- **DATA BLOCK**:
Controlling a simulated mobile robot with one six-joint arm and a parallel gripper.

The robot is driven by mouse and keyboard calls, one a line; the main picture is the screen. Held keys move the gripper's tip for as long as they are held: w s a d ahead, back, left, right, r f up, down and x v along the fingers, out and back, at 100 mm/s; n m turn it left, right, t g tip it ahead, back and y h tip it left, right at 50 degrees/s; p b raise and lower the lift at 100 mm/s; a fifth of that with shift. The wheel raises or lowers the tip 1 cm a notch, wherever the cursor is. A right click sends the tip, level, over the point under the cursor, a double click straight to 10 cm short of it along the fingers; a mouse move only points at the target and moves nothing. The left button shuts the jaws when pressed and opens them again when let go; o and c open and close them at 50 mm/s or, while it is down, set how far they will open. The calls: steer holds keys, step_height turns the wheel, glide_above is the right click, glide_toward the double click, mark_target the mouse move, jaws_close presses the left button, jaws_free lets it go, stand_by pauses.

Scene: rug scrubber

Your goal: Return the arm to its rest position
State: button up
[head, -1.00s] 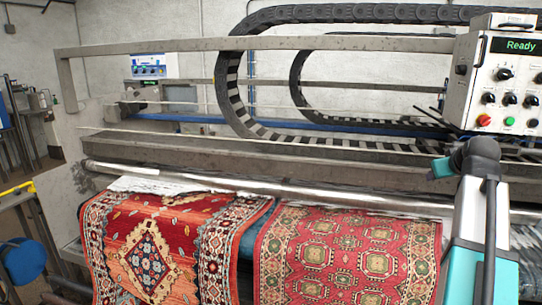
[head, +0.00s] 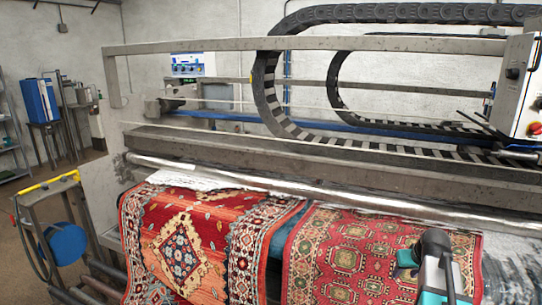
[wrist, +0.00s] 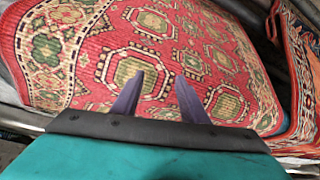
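My gripper (wrist: 158,76) shows in the wrist view with its two purple fingers apart and nothing between them. It points toward the red patterned rug (wrist: 205,60) and stands in front of it; whether it touches cannot be told. In the head view my arm (head: 437,265) shows at the lower right, in front of this right-hand rug (head: 335,250). The fingers cannot be made out there.
A second red rug (head: 180,250) hangs at the left over the scrubbing machine, below its metal roller (head: 300,190). A control box (head: 520,90) is cut off at the right edge. A yellow-topped metal frame (head: 48,186) with a blue drum (head: 65,244) stands at the left.

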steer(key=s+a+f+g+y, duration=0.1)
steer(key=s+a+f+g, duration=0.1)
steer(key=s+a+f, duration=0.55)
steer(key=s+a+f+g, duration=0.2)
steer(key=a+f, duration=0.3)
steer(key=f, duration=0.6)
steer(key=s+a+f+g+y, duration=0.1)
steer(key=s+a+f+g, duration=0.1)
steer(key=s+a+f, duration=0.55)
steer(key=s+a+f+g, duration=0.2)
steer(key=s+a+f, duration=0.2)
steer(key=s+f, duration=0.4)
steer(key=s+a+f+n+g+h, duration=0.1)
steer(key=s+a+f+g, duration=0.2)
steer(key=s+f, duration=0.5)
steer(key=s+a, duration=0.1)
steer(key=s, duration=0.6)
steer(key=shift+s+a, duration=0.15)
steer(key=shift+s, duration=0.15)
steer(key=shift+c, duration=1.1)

- **PROBLEM TO WORK ON**: Could the lines from the top of the material through the line with "[head, +0.00s]" be repeated exactly, pictures left out?

- **THE RESULT**:
Controlling a simulated mobile robot with one six-joint arm and a parallel gripper.

The robot is driven by mouse and keyboard calls, one a line; the main picture is the screen. Held keys move the gripper's tip for as long as they are held: w s a d ahead, back, left, right, r f up, down and x v along the fingers, out and back, at 100 mm/s; n m turn it left, right, t g tip it ahead, back and y h tip it left, right at 50 degrees/s; p b raise and lower the lift at 100 mm/s; a fifth of that with shift. The wheel raises or lowers the tip 1 cm a notch, wherever the cursor is. A right click sends the tip, level, over the point under the cursor, a double click straight to 10 cm short of it along the fingers; a mouse move only points at the target and moves nothing. The left button shuts the jaws when pressed and opens them again when let go; o and c open and close them at 50 mm/s or, while it is down, set how far they will open. The calls: steer holds keys, step_height turns the wheel, glide_above is the right click, glide_toward the double click, mark_target the mouse move, jaws_close presses the left button, jaws_free lets it go, stand_by pauses.

Scene: rug scrubber

Your goal: Return the arm to its rest position
State: button up
[head, -1.00s] 
[head, +0.00s] 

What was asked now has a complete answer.